— TASK TO CARRY OUT —
Look at the data below and print exactly the lines from its first line through the line with "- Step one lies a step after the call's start"; the pictures stay out of the copy.

— SOURCE EXCERPT —
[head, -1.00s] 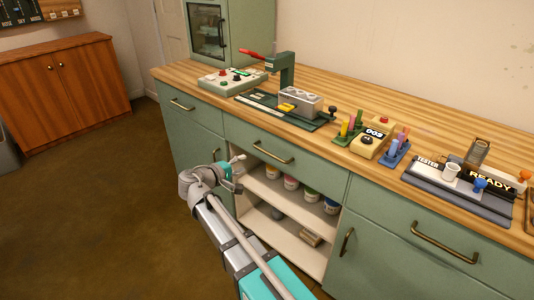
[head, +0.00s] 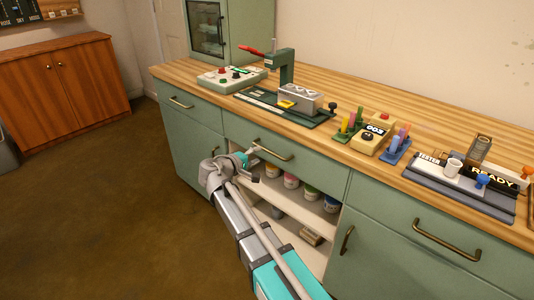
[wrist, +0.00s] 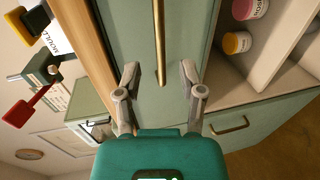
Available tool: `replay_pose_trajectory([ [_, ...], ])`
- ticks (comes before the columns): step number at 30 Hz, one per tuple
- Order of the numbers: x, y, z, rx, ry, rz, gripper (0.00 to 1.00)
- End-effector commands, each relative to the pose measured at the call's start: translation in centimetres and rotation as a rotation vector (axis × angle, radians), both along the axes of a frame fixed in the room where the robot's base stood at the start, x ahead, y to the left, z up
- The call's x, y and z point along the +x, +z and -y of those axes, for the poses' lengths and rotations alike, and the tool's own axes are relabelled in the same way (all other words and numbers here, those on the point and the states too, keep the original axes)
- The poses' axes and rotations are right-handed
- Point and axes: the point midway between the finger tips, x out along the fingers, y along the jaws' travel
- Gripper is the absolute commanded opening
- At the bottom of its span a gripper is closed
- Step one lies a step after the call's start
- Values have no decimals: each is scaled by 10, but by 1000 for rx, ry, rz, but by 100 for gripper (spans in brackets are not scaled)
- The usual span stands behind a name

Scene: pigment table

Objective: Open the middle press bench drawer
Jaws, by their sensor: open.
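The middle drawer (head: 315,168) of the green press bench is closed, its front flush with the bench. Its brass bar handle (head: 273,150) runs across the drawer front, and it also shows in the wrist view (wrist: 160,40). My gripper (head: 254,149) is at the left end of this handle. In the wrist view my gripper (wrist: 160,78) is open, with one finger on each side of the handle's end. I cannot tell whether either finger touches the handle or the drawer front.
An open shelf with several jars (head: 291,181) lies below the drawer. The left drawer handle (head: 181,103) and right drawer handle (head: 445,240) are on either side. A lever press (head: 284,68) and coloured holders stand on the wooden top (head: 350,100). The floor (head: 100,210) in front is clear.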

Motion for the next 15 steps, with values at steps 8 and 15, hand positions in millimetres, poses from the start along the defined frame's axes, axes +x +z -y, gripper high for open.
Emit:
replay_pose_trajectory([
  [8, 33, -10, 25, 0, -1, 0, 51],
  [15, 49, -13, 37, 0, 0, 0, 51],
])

— ANSWER IN FULL —
[head, -1.00s] 
[head, +0.00s] 
[wrist, +0.00s] 
Available tool: `replay_pose_trajectory([ [_, ...], ])`
- ticks (comes before the columns): step number at 30 Hz, one per tuple
- Order of the numbers: x, y, z, rx, ry, rz, gripper (0.00 to 1.00)
- End-effector commands, each relative to the pose measured at the call's start: translation in centimetres and rotation as a rotation vector (axis × angle, radians), both along the axes of a frame fixed in the room where the robot's base stood at the start, x ahead, y to the left, z up
- The call's x, y and z point along the +x, +z and -y of those axes, for the poses' lengths and rotations alike, and the tool's own axes are relabelled in the same way (all other words and numbers here, those on the point and the states too, keep the original axes)
- The poses' axes and rotations are right-handed
- Point and axes: the point midway between the finger tips, x out along the fingers, y along the jaws' travel
- Gripper is the absolute commanded opening
- At the bottom of its span a gripper is closed
- Step one lies a step after the call's start

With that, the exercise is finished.